Crofton - A recent letter regarding the teachers labour dispute asks: If your employees sought to control your business, what would your response be?

 

Successful businesses, especially large ones, would do well to listen to what their employees are saying; who knows better what works or doesn't work on the shop floor?

 

To stretch the analogy a little further, we as taxpayers own the public education system, and hire the government to manage it. But many MLAs will not use the public system and send their children to private schools instead. What would your

 

response be if your hired managers refused to patronize your business, and in fact seemed intent on destroying it?

 

In any case, to think of education as a business is simply wrong. Children are not widgets to be stamped out on an assembly line.
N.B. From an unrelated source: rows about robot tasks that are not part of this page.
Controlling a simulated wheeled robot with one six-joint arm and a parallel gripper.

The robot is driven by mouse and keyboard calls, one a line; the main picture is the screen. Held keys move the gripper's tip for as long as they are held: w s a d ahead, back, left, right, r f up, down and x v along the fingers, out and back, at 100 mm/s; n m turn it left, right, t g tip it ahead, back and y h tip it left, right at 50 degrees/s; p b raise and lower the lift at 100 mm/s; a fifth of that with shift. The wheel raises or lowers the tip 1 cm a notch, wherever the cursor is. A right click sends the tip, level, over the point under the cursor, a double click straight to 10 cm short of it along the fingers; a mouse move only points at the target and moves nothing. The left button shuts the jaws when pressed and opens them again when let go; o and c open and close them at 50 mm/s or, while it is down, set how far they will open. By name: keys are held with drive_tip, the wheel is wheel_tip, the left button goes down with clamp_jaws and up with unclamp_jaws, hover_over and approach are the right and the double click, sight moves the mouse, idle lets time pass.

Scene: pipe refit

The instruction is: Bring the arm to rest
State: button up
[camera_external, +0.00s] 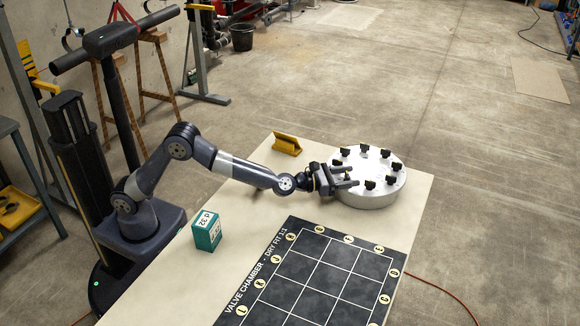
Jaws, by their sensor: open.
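My gripper (346,178) is at the end of my outstretched arm. It is at the left rim of a round white disc (368,198), which carries several black knobs or clips. The fingers point right and are apart, with nothing seen between them. I cannot tell whether the gripper touches the disc. My arm reaches low over the table from the left, with its elbow bent upward.
A side bench (28,215) stands at left. The concrete floor beyond is mostly clear; a red cable lies at right.

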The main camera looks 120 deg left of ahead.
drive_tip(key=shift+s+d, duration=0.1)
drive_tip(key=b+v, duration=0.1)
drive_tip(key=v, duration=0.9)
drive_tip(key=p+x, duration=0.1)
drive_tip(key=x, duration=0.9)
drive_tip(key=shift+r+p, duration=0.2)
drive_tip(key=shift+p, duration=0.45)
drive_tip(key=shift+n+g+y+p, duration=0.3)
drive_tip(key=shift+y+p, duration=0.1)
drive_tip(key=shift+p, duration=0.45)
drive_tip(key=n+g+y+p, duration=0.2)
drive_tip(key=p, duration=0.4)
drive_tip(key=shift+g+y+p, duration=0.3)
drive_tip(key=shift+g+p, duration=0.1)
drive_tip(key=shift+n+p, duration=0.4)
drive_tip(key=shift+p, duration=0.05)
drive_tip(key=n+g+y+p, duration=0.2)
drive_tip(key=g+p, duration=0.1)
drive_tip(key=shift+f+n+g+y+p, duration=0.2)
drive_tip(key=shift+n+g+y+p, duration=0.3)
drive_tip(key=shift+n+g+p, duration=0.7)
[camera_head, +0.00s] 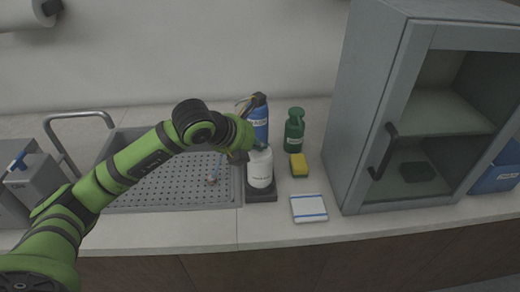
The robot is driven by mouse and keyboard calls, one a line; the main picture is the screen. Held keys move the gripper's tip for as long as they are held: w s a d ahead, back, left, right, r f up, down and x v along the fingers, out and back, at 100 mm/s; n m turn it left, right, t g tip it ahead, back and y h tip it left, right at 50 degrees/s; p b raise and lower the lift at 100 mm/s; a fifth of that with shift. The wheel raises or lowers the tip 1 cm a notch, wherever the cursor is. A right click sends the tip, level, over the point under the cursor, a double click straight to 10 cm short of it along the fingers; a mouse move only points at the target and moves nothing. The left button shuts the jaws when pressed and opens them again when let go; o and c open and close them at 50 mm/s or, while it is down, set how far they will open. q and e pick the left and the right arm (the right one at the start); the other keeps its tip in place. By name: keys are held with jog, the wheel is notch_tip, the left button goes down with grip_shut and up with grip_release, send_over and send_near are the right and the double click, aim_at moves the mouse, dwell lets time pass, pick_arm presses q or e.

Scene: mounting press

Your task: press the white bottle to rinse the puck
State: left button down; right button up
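The white bottle (260,173) stands upright on a small dark base on the counter, just right of the sink. My left gripper (250,151) is at the top of the white bottle, and the bottle's head is partly hidden behind it. The fingers are too small and covered to tell whether they are open or shut. I cannot make out the puck for certain; a small brownish item (212,181) lies in the perforated sink (160,190). My right gripper is not in view.
A blue bottle (260,118) and a green bottle (294,130) stand behind. A yellow sponge (298,165) and a white-blue cloth (309,208) lie to the right. A grey cabinet (360,110) with a glass door blocks the right side. Grey boxes (35,185) stand left.

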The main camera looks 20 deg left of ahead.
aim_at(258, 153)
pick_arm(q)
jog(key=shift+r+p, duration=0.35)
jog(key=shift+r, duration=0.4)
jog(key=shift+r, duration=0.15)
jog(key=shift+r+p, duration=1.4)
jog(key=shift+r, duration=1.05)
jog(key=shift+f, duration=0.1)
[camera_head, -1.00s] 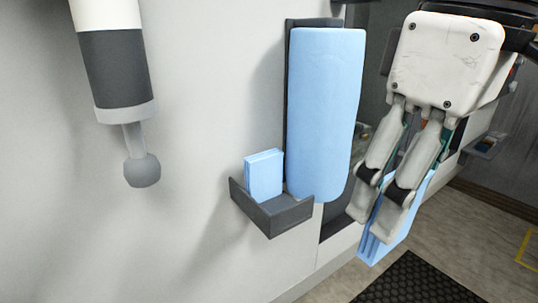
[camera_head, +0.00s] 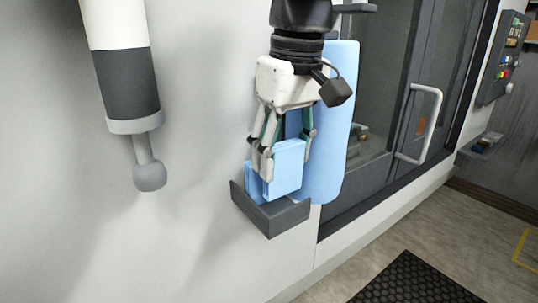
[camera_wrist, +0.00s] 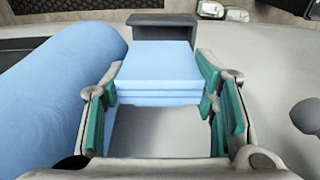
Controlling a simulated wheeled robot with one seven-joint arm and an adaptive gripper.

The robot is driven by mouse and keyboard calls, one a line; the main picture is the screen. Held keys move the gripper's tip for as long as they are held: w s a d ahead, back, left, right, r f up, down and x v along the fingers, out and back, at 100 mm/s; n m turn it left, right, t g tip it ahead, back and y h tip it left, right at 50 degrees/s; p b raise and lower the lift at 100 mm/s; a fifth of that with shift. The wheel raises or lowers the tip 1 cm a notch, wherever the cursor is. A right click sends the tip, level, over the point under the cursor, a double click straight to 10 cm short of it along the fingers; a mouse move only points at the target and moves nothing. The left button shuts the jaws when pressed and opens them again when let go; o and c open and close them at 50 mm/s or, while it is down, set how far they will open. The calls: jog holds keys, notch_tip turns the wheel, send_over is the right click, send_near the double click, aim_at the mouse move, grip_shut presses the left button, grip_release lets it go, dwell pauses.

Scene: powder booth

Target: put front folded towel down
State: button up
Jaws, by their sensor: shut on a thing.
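My gripper (camera_head: 284,150) is shut on a light blue folded towel (camera_head: 288,170), which hangs upright just above or in the dark grey wall tray (camera_head: 272,217). I cannot tell whether its lower edge touches the tray. In the wrist view the towel (camera_wrist: 155,72) lies between the two green-padded fingers (camera_wrist: 163,108), with the tray (camera_wrist: 165,21) beyond it. Another light blue folded towel (camera_head: 252,181) shows at the left in the tray, partly hidden by the held towel and a finger.
A large light blue roll (camera_head: 338,125) stands close behind and right of my gripper. It fills the left of the wrist view (camera_wrist: 60,85). A grey-tipped cylinder (camera_head: 127,85) hangs at the left. A booth door with a handle (camera_head: 428,120) is at the right.

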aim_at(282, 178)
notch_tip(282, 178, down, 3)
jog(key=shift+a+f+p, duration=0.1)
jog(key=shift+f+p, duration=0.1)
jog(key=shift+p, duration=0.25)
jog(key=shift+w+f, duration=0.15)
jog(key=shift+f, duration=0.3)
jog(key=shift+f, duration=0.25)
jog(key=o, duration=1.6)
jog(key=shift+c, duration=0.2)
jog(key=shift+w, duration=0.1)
They are individual human beings whose needs cannot be met and whose aptitudes cannot be nurtured in an overcrowded classroom, especially those with special challenges who are receiving no added support.

 

The writer is correct to say that this dispute is not about benefits and wages.

 

Christy Clark's statement that the BCTF's demands are not in line with other public-sector

 

agreements is intended to distract us from the fact that money spent on class size and composition is not for the teachers, it is for the students. That is what teachers are fighting for, and they deserve all the support we can give them.

 

We all profit when all our children's rights to a good education are protected. If the public education system fails, the losses are immeasurable.